◆ **TO BE DONE**:
Identify, in the records below, every line where the string "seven" appears, and copy each such line.

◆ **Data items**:
[Begin]

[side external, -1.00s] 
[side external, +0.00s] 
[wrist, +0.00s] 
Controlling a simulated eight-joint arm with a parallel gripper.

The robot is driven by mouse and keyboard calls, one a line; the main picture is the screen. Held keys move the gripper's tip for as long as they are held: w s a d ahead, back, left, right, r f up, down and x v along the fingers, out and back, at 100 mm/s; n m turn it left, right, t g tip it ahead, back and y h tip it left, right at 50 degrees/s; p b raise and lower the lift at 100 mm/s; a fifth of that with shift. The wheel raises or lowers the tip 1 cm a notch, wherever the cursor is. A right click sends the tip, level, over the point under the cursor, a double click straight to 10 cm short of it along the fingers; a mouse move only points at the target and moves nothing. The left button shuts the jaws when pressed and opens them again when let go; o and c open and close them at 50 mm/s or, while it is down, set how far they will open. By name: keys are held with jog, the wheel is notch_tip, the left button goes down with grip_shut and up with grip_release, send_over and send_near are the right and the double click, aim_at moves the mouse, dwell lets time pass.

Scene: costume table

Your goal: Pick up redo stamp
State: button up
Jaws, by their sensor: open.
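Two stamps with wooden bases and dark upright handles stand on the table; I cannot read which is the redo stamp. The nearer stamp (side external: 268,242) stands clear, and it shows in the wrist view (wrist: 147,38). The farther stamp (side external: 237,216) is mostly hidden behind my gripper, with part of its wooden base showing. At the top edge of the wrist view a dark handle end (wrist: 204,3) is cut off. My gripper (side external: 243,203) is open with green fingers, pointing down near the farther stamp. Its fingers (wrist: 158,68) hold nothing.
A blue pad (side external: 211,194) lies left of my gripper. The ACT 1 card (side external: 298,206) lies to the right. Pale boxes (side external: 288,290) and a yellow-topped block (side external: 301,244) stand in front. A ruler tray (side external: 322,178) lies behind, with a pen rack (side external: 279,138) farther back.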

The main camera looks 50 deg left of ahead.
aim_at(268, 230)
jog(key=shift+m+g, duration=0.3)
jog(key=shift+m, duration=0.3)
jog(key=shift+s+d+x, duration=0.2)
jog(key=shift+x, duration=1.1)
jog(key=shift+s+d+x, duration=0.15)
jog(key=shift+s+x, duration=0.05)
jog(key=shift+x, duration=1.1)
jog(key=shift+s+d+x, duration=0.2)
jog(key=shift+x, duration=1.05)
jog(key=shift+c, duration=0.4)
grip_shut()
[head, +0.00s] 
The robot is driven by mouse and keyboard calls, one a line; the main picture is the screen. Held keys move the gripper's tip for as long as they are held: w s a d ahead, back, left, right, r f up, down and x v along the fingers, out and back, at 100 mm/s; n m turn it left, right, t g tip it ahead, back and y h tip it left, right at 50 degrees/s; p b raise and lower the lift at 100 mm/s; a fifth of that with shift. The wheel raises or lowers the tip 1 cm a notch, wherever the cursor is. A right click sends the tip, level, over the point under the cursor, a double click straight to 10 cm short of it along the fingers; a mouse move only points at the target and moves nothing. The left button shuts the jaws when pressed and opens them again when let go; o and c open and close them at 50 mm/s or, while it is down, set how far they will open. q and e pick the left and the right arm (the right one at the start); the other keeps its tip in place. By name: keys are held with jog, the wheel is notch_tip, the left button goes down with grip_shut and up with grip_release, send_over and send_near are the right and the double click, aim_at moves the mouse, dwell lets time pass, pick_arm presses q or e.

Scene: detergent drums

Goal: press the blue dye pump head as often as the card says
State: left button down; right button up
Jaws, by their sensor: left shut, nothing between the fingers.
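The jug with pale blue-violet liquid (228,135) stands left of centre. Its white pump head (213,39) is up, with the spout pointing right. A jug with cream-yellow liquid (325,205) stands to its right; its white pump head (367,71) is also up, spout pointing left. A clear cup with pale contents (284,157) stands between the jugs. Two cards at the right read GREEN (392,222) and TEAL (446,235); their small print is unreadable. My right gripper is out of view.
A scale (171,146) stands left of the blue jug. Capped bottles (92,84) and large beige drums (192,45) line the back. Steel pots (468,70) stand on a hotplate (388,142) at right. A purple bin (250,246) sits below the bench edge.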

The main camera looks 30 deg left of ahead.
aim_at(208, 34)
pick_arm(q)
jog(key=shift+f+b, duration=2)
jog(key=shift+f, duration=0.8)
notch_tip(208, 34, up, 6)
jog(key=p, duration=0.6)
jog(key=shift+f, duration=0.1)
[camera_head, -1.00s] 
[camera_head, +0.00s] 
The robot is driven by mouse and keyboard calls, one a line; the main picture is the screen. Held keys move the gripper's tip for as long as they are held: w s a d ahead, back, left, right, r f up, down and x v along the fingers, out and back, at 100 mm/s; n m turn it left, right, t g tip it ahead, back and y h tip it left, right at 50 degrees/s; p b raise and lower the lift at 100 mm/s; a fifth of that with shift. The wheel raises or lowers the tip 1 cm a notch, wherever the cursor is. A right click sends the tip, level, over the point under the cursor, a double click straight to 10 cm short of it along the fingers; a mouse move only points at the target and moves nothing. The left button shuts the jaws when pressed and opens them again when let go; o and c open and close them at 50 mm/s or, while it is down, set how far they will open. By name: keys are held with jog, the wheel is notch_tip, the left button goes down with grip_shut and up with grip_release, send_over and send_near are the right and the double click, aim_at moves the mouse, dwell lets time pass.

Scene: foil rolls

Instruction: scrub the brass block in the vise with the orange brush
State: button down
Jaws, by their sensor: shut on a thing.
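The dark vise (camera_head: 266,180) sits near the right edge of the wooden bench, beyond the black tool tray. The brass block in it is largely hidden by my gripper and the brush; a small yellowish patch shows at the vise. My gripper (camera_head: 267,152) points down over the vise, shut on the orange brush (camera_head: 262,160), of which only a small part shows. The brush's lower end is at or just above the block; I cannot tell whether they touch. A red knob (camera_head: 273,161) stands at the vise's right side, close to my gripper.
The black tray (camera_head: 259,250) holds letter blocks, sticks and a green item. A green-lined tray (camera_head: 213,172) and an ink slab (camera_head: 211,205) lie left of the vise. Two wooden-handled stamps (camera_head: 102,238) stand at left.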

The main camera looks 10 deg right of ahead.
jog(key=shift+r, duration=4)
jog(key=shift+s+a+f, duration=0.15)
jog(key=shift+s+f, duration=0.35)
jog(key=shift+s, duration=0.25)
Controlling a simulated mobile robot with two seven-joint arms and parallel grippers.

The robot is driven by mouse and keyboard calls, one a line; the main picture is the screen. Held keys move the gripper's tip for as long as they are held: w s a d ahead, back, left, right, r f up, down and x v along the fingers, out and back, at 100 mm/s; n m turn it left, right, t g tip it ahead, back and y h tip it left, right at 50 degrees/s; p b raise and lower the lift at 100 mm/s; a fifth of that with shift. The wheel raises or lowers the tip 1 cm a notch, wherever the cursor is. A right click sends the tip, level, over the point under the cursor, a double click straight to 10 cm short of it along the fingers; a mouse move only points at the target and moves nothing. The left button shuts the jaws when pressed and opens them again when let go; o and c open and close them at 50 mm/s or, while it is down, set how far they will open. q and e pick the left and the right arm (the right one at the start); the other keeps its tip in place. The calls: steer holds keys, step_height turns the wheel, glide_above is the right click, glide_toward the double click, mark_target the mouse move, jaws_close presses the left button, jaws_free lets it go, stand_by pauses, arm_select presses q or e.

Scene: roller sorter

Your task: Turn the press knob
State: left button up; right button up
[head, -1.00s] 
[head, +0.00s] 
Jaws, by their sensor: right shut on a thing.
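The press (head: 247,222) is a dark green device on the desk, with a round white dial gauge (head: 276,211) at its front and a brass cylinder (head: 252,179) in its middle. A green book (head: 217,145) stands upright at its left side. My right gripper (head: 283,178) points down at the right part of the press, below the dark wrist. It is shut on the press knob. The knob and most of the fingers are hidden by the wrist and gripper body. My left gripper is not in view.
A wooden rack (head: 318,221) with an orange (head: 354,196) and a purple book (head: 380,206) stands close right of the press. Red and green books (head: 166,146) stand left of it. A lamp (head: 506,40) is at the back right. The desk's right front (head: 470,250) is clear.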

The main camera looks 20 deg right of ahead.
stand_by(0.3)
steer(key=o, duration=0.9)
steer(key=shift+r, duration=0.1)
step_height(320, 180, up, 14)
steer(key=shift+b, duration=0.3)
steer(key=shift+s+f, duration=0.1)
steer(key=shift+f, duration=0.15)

[End]
[Begin]

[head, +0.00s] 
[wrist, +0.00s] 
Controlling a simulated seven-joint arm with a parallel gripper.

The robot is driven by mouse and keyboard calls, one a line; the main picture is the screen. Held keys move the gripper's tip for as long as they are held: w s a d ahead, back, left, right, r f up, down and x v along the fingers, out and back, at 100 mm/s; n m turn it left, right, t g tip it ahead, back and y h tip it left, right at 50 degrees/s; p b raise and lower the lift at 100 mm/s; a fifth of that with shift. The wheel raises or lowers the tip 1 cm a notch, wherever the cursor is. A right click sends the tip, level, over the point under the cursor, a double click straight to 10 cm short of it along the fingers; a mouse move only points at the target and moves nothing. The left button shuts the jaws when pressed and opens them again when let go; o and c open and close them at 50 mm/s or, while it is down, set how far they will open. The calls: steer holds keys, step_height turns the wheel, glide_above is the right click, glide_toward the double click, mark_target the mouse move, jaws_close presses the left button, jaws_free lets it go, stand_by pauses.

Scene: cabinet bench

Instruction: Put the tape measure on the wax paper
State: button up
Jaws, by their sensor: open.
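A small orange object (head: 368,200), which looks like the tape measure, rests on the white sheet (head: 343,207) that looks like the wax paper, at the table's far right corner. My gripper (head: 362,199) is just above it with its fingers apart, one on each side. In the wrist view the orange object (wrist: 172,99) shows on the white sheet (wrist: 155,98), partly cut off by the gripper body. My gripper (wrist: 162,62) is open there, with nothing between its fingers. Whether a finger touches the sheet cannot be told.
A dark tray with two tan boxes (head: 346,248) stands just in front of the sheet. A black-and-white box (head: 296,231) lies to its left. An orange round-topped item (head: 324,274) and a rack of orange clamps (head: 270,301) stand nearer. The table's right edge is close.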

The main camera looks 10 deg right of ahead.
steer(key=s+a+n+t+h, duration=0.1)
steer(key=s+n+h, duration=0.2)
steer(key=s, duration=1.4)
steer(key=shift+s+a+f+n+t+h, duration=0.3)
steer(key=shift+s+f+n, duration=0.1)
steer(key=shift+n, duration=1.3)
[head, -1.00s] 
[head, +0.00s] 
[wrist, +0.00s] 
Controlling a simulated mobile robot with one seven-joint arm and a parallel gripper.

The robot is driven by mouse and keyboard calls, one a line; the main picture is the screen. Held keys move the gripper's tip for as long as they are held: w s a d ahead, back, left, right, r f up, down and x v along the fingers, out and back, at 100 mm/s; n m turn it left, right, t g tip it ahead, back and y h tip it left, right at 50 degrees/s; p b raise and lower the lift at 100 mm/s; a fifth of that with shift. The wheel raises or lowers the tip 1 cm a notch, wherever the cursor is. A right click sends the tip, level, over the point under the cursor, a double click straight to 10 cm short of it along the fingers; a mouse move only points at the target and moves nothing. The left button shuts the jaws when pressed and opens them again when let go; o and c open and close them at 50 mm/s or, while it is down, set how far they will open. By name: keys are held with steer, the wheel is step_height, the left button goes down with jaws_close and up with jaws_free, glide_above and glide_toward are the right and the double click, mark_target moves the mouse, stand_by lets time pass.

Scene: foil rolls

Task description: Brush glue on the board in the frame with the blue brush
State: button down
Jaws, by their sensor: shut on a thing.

[End]
[Begin]

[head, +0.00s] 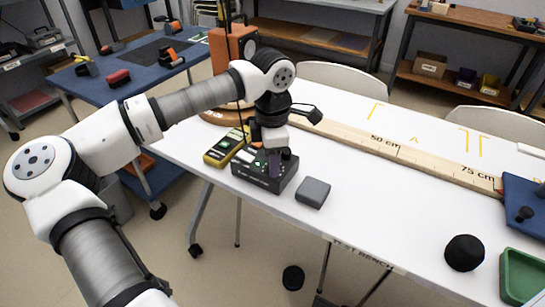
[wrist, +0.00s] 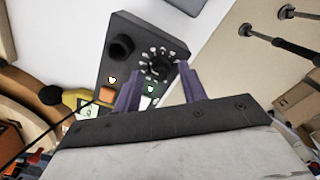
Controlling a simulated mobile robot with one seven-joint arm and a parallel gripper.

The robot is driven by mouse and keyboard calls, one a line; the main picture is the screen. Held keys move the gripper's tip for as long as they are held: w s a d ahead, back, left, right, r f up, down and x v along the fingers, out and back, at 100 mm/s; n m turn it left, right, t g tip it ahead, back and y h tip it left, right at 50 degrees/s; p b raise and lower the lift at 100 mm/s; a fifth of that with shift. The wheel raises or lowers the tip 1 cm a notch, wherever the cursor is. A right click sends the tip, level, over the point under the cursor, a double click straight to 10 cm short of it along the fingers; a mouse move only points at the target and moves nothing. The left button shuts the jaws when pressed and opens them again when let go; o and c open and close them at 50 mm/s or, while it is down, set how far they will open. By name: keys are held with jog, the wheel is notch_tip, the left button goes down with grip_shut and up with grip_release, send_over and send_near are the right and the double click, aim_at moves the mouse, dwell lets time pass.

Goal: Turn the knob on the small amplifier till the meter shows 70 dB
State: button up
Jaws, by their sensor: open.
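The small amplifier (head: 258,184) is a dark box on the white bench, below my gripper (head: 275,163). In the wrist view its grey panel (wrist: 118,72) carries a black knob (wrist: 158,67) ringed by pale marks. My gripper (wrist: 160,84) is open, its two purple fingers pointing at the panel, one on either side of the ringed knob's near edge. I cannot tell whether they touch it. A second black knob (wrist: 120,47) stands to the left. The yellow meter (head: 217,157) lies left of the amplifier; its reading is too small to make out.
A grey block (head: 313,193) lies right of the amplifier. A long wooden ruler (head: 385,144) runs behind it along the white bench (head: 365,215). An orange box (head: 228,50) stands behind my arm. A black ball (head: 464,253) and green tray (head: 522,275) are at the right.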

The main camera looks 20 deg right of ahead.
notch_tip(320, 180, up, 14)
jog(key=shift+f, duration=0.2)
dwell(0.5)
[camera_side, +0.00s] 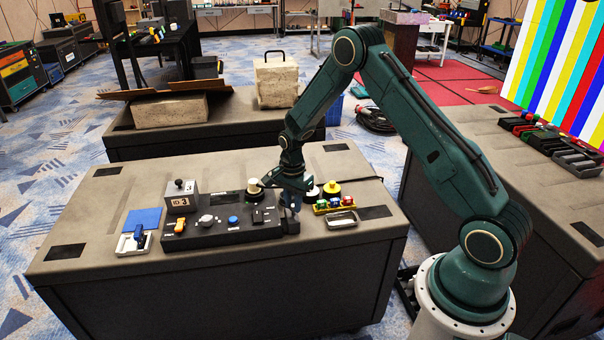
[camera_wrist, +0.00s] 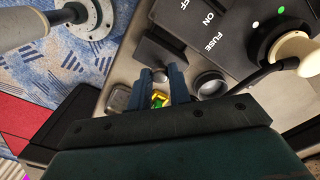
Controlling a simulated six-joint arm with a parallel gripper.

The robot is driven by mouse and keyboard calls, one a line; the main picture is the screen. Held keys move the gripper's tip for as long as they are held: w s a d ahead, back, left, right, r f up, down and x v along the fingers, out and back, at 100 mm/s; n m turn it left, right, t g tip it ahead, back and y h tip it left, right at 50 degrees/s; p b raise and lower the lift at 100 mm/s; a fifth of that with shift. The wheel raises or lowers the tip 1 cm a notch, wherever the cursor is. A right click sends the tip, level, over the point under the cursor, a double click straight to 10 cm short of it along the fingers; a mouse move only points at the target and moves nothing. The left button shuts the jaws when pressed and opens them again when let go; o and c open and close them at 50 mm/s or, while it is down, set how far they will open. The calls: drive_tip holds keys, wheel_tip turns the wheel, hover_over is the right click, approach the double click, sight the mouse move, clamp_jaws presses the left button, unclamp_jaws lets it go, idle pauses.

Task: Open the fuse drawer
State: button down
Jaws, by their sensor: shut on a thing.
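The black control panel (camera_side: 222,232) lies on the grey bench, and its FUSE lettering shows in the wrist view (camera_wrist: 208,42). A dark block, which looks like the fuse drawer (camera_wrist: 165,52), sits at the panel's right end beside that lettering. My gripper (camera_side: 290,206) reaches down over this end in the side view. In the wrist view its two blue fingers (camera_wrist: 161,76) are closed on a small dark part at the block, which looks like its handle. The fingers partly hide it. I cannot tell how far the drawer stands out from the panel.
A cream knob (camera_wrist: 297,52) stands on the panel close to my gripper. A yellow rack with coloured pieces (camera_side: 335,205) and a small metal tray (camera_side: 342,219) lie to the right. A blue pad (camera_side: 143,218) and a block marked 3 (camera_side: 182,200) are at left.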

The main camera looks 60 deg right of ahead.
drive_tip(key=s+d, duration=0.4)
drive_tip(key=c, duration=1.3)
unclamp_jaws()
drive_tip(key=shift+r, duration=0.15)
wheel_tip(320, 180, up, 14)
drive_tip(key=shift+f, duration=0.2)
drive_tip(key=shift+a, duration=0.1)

[End]

◆ **OUTPUT**:
Controlling a simulated mobile robot with two seven-joint arms and parallel grippers.
Controlling a simulated seven-joint arm with a parallel gripper.
Controlling a simulated mobile robot with one seven-joint arm and a parallel gripper.
Controlling a simulated mobile robot with one seven-joint arm and a parallel gripper.

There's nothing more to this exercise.